Dans la peinture, la sculpture ou la photographie, les corps ronds ont longtemps été célébrés, oubliés puis retrouvés. Loin des diktats contemporains, ils rappellent une évidence : la beauté ne se mesure pas en centimètres.

Le corps rond dans l’Antiquité : symbole de fécondité et de prospérité

Bien avant les canons de beauté élancés, la rondeur était vénérée comme signe de vie. L’un des témoignages les plus anciens est la Vénus de Willendorf, petite statuette en calcaire vieille de près de 25 000 ans. Avec ses hanches larges, sa poitrine imposante et son ventre rond, elle représentait la fertilité, la maternité et la prospérité.
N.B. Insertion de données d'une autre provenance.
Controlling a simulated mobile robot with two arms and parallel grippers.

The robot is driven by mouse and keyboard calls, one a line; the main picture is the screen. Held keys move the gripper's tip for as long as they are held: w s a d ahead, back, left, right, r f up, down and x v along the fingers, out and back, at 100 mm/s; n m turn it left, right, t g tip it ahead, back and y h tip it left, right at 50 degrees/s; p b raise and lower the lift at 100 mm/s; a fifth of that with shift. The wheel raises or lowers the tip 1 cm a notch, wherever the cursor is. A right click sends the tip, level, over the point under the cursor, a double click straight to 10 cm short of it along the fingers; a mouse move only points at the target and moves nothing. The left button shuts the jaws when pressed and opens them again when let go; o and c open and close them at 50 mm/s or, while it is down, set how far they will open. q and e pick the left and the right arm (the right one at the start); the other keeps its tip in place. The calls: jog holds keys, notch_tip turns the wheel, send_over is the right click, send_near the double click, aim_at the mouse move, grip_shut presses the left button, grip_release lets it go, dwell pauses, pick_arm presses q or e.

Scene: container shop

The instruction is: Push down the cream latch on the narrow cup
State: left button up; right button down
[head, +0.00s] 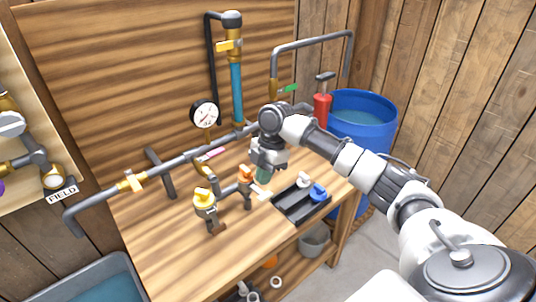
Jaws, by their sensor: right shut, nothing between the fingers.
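A cream latch (262,192) sticks out low on the right side of a small fitting with an orange top (246,174), which stands on the workbench. This fitting looks like the narrow cup; its details are small. My right gripper (263,176) points down just above and slightly right of the latch. Its fingers are shut with nothing between them. I cannot tell whether the fingertips touch the latch. My left gripper is not in view.
A yellow-topped fitting (204,201) stands left of the orange one. A black tray (290,211) with a white and a blue part lies to the right. Grey pipework (180,160) with a gauge (205,114) runs behind. A blue barrel (365,120) stands beyond the bench.

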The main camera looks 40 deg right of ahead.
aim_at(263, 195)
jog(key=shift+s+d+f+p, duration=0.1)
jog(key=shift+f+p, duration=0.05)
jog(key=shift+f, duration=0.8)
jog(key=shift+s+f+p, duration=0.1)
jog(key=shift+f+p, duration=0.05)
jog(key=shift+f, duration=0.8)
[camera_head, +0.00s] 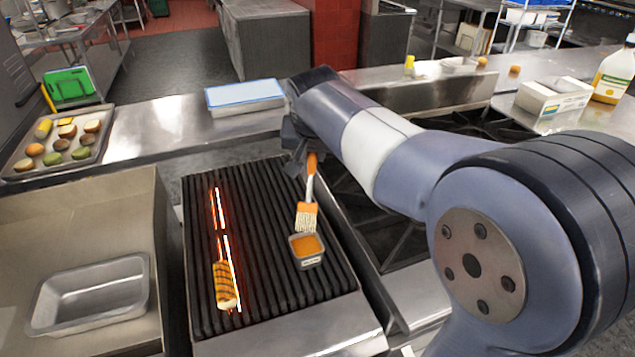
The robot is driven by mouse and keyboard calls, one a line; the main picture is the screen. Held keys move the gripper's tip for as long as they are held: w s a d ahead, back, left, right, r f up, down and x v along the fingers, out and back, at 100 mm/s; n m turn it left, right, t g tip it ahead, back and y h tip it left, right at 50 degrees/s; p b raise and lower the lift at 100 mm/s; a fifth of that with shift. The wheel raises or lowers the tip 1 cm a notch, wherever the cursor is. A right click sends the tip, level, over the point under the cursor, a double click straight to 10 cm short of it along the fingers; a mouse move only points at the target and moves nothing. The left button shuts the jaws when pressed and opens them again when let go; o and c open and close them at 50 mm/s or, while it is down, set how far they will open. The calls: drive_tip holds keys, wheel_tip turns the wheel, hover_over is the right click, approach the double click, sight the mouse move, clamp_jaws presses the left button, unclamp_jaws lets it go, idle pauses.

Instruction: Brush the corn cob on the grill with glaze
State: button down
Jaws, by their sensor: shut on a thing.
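The grill (262,220) has dark ridged bars with a glowing red strip on its left part. The corn cob (222,285) lies on the grill at the front left, yellow with dark char marks. A small square metal cup of orange glaze (307,246) stands on the right side of the grill. My gripper (303,150) is shut on the orange handle of a brush (308,205), though my arm partly hides the jaws. The brush hangs bristles down just above or at the back edge of the glaze cup; I cannot tell whether the bristles touch the glaze.
An empty metal pan (92,295) sits on the left counter. A tray (93,150) of several vegetables and a blue-and-white box (244,95) lie on the back counter. A white box (553,98) and a bottle (614,75) stand at the right.

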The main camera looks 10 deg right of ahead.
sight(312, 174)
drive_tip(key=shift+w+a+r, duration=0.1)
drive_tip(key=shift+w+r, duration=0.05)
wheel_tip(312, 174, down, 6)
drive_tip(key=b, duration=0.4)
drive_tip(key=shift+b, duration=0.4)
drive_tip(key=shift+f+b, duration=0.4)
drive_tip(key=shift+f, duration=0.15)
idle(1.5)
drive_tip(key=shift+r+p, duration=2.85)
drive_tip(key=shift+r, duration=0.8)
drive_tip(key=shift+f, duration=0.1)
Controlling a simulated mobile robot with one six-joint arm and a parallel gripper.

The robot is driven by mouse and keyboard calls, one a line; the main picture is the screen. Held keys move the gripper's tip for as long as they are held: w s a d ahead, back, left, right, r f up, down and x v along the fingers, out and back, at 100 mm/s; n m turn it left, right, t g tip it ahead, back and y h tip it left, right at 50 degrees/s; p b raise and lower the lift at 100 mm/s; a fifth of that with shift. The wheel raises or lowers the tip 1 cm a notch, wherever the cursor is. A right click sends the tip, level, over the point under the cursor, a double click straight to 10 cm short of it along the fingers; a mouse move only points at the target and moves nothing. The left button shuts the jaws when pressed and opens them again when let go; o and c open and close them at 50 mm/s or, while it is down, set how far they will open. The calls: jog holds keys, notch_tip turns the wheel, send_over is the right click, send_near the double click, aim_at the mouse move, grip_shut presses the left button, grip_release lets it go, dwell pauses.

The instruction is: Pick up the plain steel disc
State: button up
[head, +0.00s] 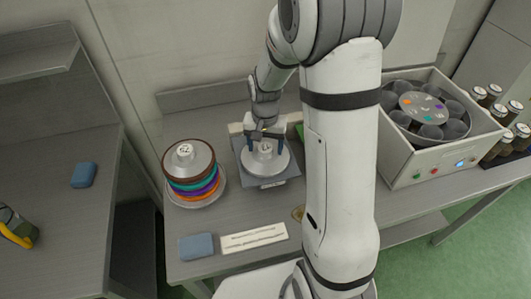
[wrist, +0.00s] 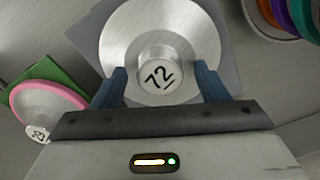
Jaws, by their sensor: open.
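The plain steel disc (head: 262,167) lies on a square grey plate of a small bench device (head: 238,150). In the wrist view the disc (wrist: 190,35) has a bare metal rim and a raised centre knob marked 72 (wrist: 158,75). My gripper (head: 268,143) is over the disc, pointing down. In the wrist view the two blue fingers of my gripper (wrist: 162,85) stand apart, one on each side of the knob. A gap seems to show between each finger and the knob; I cannot tell any contact.
A stack of discs with coloured rims (head: 194,180) stands left of the device. A pink-rimmed disc (wrist: 45,108) lies on a green mat (wrist: 45,72). A centrifuge-like box (head: 425,150) stands right, near several capped jars (head: 486,95).

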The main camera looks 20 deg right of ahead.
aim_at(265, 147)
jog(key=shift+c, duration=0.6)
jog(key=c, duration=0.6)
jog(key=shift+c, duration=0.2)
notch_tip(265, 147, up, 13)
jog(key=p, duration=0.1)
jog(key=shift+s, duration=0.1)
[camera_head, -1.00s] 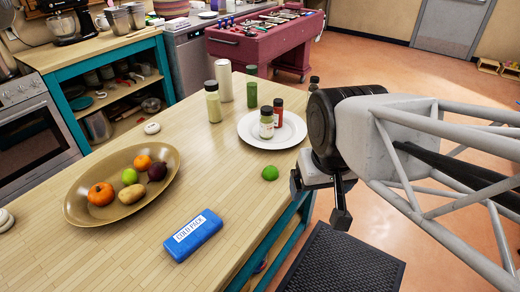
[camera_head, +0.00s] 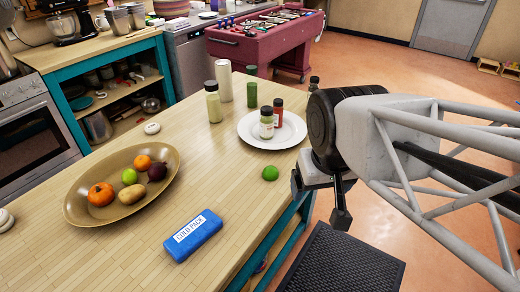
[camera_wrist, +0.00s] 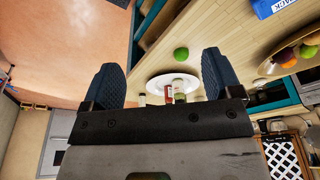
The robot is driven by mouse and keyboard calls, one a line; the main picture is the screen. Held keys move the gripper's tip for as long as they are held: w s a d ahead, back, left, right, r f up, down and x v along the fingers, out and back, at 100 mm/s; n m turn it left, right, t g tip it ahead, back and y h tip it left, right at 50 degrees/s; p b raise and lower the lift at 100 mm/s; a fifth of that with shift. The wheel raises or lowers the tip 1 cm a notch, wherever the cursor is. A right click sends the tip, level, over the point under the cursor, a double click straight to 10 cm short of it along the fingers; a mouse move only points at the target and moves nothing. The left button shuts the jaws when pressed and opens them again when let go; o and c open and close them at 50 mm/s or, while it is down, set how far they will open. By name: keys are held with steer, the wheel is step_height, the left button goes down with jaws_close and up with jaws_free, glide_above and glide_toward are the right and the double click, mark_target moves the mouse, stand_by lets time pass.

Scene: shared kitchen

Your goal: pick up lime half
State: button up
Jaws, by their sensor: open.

Cette vision n’était pas isolée. On retrouve des silhouettes similaires dans d’autres cultures préhistoriques : la Vénus de Lespugue en France, ou encore les figurines fertiles d’Anatolie. Ces sculptures n’étaient pas des œuvres décoratives : elles étaient des symboles spirituels et sociaux, représentant la survie du groupe, l’abondance et la continuité de la vie.
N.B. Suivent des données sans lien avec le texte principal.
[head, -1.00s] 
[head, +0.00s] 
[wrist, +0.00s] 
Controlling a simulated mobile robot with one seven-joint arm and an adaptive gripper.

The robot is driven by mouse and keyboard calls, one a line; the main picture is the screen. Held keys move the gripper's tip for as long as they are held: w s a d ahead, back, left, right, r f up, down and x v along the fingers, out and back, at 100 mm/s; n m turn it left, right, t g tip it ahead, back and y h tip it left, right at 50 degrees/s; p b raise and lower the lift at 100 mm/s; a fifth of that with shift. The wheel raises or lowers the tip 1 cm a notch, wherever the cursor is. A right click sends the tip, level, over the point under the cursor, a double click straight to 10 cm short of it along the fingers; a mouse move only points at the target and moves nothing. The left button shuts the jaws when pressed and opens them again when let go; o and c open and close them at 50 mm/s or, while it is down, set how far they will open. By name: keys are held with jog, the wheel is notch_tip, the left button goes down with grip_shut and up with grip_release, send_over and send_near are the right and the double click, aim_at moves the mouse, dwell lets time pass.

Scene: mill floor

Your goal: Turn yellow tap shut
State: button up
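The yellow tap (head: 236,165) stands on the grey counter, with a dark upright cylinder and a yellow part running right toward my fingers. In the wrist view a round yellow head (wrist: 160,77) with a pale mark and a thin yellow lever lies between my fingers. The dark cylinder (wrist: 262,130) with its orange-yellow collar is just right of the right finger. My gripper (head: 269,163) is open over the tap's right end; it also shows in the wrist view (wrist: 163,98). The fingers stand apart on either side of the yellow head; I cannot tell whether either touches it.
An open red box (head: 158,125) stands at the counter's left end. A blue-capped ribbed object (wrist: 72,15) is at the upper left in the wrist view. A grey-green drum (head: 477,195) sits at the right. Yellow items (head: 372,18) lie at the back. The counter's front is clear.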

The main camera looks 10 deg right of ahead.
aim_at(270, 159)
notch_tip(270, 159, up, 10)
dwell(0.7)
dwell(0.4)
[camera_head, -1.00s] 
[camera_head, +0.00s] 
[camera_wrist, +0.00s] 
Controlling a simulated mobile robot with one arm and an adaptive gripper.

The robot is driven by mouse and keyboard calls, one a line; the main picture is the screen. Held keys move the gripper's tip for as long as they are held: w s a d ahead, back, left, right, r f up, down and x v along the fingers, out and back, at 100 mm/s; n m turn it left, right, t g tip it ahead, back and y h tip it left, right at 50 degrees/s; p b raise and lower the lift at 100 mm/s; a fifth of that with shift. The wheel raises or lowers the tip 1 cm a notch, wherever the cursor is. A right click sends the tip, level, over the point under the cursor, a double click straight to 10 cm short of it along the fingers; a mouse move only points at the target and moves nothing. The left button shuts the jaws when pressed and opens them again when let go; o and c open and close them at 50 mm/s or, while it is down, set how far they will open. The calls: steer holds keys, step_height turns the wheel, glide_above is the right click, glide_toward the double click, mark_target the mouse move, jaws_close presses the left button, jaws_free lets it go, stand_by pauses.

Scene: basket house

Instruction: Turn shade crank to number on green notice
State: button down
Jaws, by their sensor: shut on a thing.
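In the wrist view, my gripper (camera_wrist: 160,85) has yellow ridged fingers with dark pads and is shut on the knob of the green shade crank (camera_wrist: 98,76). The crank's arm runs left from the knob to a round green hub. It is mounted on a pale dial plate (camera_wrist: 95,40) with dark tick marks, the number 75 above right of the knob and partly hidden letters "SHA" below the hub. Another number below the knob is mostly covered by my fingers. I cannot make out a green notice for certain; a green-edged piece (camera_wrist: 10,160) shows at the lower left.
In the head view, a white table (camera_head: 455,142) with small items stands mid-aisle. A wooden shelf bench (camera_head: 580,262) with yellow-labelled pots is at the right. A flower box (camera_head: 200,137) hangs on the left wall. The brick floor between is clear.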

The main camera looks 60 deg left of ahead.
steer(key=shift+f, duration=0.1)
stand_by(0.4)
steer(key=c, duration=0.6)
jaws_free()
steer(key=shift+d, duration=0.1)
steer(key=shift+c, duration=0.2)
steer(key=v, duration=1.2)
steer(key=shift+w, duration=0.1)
Dans la Grèce antique, l’idéal était plus athlétique, certes, mais la déesse Déméter ou certaines représentations d’Aphrodite montrent des silhouettes plus pleines que les figures masculines sculptées. Ces courbes n’étaient pas perçues comme des défauts mais comme des attributs divins.

femme ronde dans l'art

La Renaissance : quand les rondeurs deviennent divine beauté

À partir du XVe siècle, la Renaissance italienne redéfinit les codes de la beauté. C’est une période où l’art célèbre le corps féminin dans toute sa volupté. Dans La Naissance de Vénus de Sandro Botticelli, la déesse surgit des flots avec des formes pleines et sensuelles. Elle n’est pas mince et anguleuse : elle est ronde et lumineuse.

Un siècle plus tard, Titien peint Vénus d’Urbin, une femme nue aux formes généreuses, allongée sur un lit. Ses hanches larges et son ventre doux étaient le reflet d’un idéal de beauté dans les cours européennes. La rondeur était un luxe : celui de manger à sa faim, de ne pas travailler aux champs, de vivre dans l’aisance.
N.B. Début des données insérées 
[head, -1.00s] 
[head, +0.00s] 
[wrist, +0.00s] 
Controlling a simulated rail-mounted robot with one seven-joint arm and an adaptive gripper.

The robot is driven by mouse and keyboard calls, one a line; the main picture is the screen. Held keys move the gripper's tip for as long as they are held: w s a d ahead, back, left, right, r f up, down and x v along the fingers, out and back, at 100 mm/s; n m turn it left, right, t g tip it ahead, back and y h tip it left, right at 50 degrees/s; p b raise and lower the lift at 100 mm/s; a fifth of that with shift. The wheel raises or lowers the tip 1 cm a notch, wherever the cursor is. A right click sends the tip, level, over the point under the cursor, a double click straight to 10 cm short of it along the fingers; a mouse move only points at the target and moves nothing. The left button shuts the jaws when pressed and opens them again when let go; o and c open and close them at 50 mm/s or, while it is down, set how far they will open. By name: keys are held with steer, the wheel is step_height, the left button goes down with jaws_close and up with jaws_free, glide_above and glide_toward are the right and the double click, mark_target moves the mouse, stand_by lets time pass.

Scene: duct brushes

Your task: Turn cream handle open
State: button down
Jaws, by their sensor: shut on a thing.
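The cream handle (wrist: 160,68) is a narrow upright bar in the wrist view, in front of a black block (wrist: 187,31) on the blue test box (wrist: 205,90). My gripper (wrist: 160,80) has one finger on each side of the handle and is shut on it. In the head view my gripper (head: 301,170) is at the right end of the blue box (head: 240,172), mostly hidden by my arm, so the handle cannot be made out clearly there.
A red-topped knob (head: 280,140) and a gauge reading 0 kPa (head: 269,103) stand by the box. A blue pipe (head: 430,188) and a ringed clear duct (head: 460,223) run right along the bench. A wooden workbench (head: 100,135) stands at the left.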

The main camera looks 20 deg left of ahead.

Même chez Leonardo da Vinci, les études de corps montrent un intérêt scientifique pour la chair, les plis, les volumes. La rondeur est perçue comme noble, digne d’être étudiée et célébrée.

Le Baroque : triomphe des “Rubenesques”

Le XVIIᵉ siècle voit l’apogée de la chair dans l’art européen. Peter Paul Rubens peint des femmes pulpeuses avec une jubilation manifeste. Ses tableaux comme Les Trois Grâces montrent des silhouettes généreuses, des ventres arrondis, des cuisses pleines et des bras doux. Ces femmes ne sont pas accessoires : elles sont les héroïnes de l’œuvre.

La sensualité de la chair devient langage. Les plis de peau sont peints avec autant d’attention que les drapés des tissus. Le terme “rubenesque” vient d’ailleurs de là : il désigne une beauté pleine, charnelle, vivante.

Les artistes baroques, fascinés par le mouvement et la lumière, trouvent dans les corps ronds une matière idéale pour traduire la vie en action.

art femmes rondes

Le XVIIIᵉ et XIXᵉ siècle : les rondeurs dans l’intimité bourgeoise

Au XVIIIᵉ siècle, la peinture européenne glisse vers une esthétique plus intime et galante. Les rondeurs se font plus discrètes mais restent présentes dans les portraits de femmes de la noblesse. Les peintures de Jean-Honoré Fragonard et François Boucher regorgent de jeunes femmes aux courbes pleines, dans des scènes légères et voluptueuses.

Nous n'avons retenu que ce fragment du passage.